Sculpture is the most common example of Egyptian art that we have today, and specimens exist that date to the Predynastic period. Most of these are pottery and figurines, but these already show expressionistic qualities in the painting of the pottery, and many clay figures even represent local gods. In the Old Kingdom ( roughly 2700-2100 B.C.), sculpture mainly represented the royal family members. They were portrayed in a very solid, symmetrical, blocklike fashion. The monumental Great Sphinx at Giza, constructed for Khafre (a 4th dynasty pharaoh), clearly shows this style. A portrait of the king is placed upon the body of a lion or panther, which shows his connection with the heavens, as the skies were represented earlier by a panther (Nut, the sky goddess, is shown arched over the heavens on all fours like her animal predecessor). Another deity that is shown often is Horus, the falcon god, who is seen protecting the head of Khafre in his life-size portrait. Most of these portrait statues were found in the tombs of the kings, as they were to provide a place for the king's ka, or soul, after his death.

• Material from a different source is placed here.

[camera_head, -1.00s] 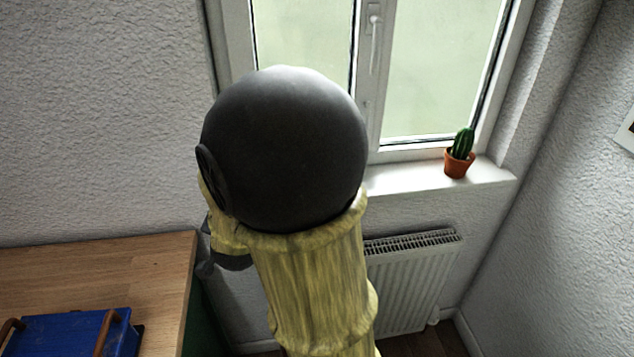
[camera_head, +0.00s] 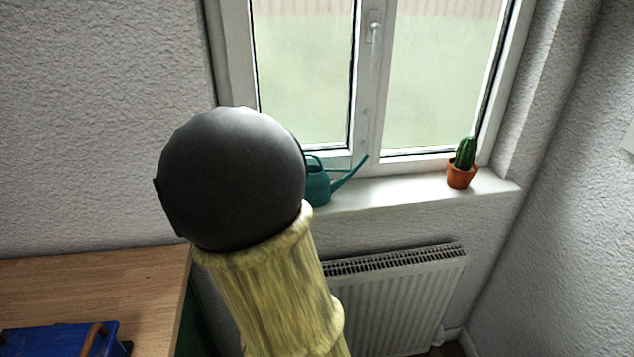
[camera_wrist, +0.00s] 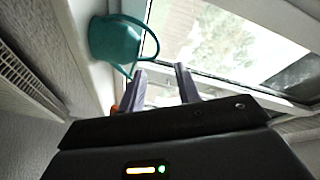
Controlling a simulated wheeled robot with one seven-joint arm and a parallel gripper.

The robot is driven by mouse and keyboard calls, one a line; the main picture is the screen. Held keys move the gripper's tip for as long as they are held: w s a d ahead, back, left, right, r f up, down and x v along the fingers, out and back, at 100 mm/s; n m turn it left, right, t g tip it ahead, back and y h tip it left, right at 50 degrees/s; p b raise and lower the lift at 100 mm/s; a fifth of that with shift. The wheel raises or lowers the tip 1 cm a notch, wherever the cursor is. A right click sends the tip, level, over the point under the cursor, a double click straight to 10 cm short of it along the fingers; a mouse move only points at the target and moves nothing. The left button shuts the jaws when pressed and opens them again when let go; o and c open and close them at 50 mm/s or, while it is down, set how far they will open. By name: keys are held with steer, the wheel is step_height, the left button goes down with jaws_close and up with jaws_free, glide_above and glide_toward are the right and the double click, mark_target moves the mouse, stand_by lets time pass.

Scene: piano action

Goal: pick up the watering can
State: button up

During the Middle Kingdom (about 2000-1650 B.C.), paintings and occasional relief sculpture were found on the walls of royal tombs, which were often large rooms carved out of the sides of cliffs. Many of these depict scenes from daily life as well as those of the afterlife. The exacting details of Egyptian painting were responsible for the regularity of the subjects. Objects were drawn at their most characteristic angle, and specific canons of proportion were used for figures. For both painting and relief carving, sketches were drawn over a graph on the surface and had to be approved by a trained designer before work could begin. Small crafted objects found in tombs include faience (a glass paste used as a glaze) animal figurines and intricate jewelry made from gold and precious stones. Larger sculptures found from this era do not have the same rigidity of the Old Kingdom, but are more realistic and reflect some of the personality of the subject.

In the New Kingdom (circa 1550-1100 B.C.), many new palaces and courts were built along the Nile. Worship of the god Amun had become widespread, and it was with this deity that the pharaoh identified himself. When Amenhotep IV came to the throne in the 18th Dynasty, he managed to completely reform Egypt's religious, artistic, and political ideas by establishing what Egyptologists now believe was the first monotheistic religion- worship of Aten the solar disk as supreme being. He also changed his own name to Akhenaten ("on the behalf of Aten") and saw himself as the literal son of the sun. According to his commands, court artists' depictions of the pharaoh placed him in informal settings, often with his family. He is portrayed with distinctively odd features; this is often thought to be due to the realism he advocated in New Kingdom art. Most Egyptologists believe that the artists portrayed him with disfigurements due to royal inbreeding. However, another view suggests that his distorted form is actually a merging of female and male characteristics. The sun embodied both male and female aspects, and as representative of the sun on earth, artists portrayed Akhenaten as such.

One type of treasure from the New Kingdom that represents painting from that period is the Pert-em-Hru ("Coming Forth by Day"), also known as the Book of the Dead. This was like a guide to the underworld for the deceased, and a personal copy was included in many tombs. The Egyptian myths of the afterlife are evident in the spells and incantations that the deceased must recite to help him pass judgement: after death, the person's heart was weighed against the feather of Truth, and which way the balance fell determined whether the person was worthy to enter the underworld and live with Osiris. The heart and the feather were placed upon a balance and weighed by Thoth, who recorded the results. Those who were pure and "true of voice" were escorted by Horus into the underworld, where they lived in peace for ever. Those whose heart was heavier than the feather of Truth were destroyed by a monster known as Ammut, who was part crocodile, part lioness, and part hippopotamus. The most well-known example of these is the Scroll of Ani, painted on papyrus during the New Kingdom.